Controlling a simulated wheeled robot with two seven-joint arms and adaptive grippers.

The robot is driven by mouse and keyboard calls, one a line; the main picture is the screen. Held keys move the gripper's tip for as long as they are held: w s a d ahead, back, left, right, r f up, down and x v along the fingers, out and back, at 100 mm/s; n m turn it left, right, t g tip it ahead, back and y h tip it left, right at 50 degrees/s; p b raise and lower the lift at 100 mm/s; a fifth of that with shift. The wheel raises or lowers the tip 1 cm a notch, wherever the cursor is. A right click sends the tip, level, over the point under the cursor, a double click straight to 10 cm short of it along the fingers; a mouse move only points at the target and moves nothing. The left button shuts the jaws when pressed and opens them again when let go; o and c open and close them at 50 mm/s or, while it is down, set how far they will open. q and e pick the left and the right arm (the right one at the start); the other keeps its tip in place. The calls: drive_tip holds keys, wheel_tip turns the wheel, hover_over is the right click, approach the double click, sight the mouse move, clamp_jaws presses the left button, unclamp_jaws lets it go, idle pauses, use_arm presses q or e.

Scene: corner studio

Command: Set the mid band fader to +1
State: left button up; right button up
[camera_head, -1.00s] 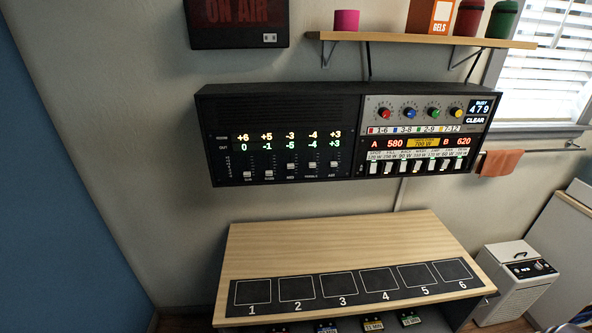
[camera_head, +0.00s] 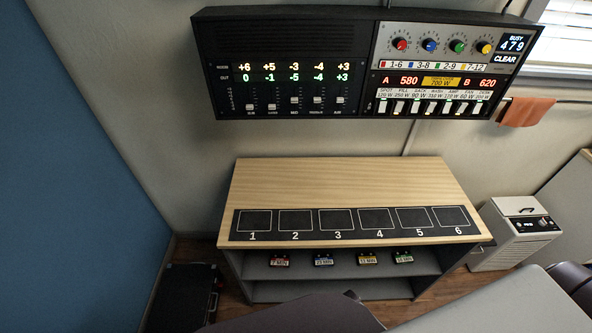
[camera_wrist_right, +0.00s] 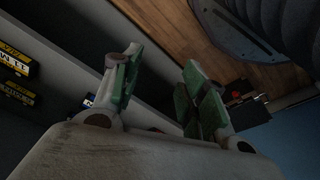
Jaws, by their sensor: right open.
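The black fader panel (camera_head: 285,70) hangs on the wall in the head view. Its mid band fader (camera_head: 294,101) is the third of several in a row. Above it the mid column reads -3 in the ROOM row and -5 in the OUT row (camera_head: 296,77). My right gripper (camera_wrist_right: 160,75) is open and empty in the right wrist view, with green pads on its fingers. It is low by the shelf unit, away from the panel. My left gripper is in neither view.
Below the panel stands a wooden-topped shelf unit (camera_head: 330,180) with numbered squares; several small labelled blocks lie on its shelf. A dial and switch unit (camera_head: 440,60) adjoins the panel. A white appliance (camera_head: 520,235) stands right, a black case (camera_head: 185,295) on the floor left.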

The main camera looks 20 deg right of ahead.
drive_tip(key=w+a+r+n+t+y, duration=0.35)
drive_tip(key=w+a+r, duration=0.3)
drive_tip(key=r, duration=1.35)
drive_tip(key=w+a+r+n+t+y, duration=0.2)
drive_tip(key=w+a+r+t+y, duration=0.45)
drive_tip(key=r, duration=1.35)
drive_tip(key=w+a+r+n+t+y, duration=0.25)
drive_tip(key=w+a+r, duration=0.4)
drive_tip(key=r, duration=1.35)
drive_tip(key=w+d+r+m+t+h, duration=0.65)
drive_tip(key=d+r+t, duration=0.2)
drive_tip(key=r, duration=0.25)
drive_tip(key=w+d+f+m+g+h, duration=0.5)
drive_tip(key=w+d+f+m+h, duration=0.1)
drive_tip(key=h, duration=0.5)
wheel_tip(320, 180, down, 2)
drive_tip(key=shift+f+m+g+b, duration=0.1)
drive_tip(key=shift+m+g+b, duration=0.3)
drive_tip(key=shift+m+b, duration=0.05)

- **TASK OBJECTIVE**:
The data should be printed again unchanged; leave its pictures out.

- **THE COMPLETED TASK**:
Controlling a simulated wheeled robot with two seven-joint arms and adaptive grippers.

The robot is driven by mouse and keyboard calls, one a line; the main picture is the screen. Held keys move the gripper's tip for as long as they are held: w s a d ahead, back, left, right, r f up, down and x v along the fingers, out and back, at 100 mm/s; n m turn it left, right, t g tip it ahead, back and y h tip it left, right at 50 degrees/s; p b raise and lower the lift at 100 mm/s; a fifth of that with shift. The wheel raises or lowers the tip 1 cm a notch, wherever the cursor is. A right click sends the tip, level, over the point under the cursor, a double click straight to 10 cm short of it along the fingers; a mouse move only points at the target and moves nothing. The left button shuts the jaws when pressed and opens them again when let go; o and c open and close them at 50 mm/s or, while it is down, set how far they will open. q and e pick the left and the right arm (the right one at the start); the other keeps its tip in place. The calls: drive_tip holds keys, wheel_tip turns the wheel, hover_over is the right click, approach the double click, sight the mouse move, clamp_jaws presses the left button, unclamp_jaws lets it go, idle pauses, use_arm presses q or e.

Scene: corner studio

Command: Set the mid band fader to +1
State: left button up; right button up
[camera_head, -1.00s] 
[camera_head, +0.00s] 
[camera_wrist_right, +0.00s] 
Jaws, by their sensor: right open.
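The black fader panel (camera_head: 285,70) hangs on the wall in the head view. Its mid band fader (camera_head: 294,101) is the third of several in a row. Above it the mid column reads -3 in the ROOM row and -5 in the OUT row (camera_head: 296,77). My right gripper (camera_wrist_right: 160,75) is open and empty in the right wrist view, with green pads on its fingers. It is low by the shelf unit, away from the panel. My left gripper is in neither view.
Below the panel stands a wooden-topped shelf unit (camera_head: 330,180) with numbered squares; several small labelled blocks lie on its shelf. A dial and switch unit (camera_head: 440,60) adjoins the panel. A white appliance (camera_head: 520,235) stands right, a black case (camera_head: 185,295) on the floor left.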

The main camera looks 20 deg right of ahead.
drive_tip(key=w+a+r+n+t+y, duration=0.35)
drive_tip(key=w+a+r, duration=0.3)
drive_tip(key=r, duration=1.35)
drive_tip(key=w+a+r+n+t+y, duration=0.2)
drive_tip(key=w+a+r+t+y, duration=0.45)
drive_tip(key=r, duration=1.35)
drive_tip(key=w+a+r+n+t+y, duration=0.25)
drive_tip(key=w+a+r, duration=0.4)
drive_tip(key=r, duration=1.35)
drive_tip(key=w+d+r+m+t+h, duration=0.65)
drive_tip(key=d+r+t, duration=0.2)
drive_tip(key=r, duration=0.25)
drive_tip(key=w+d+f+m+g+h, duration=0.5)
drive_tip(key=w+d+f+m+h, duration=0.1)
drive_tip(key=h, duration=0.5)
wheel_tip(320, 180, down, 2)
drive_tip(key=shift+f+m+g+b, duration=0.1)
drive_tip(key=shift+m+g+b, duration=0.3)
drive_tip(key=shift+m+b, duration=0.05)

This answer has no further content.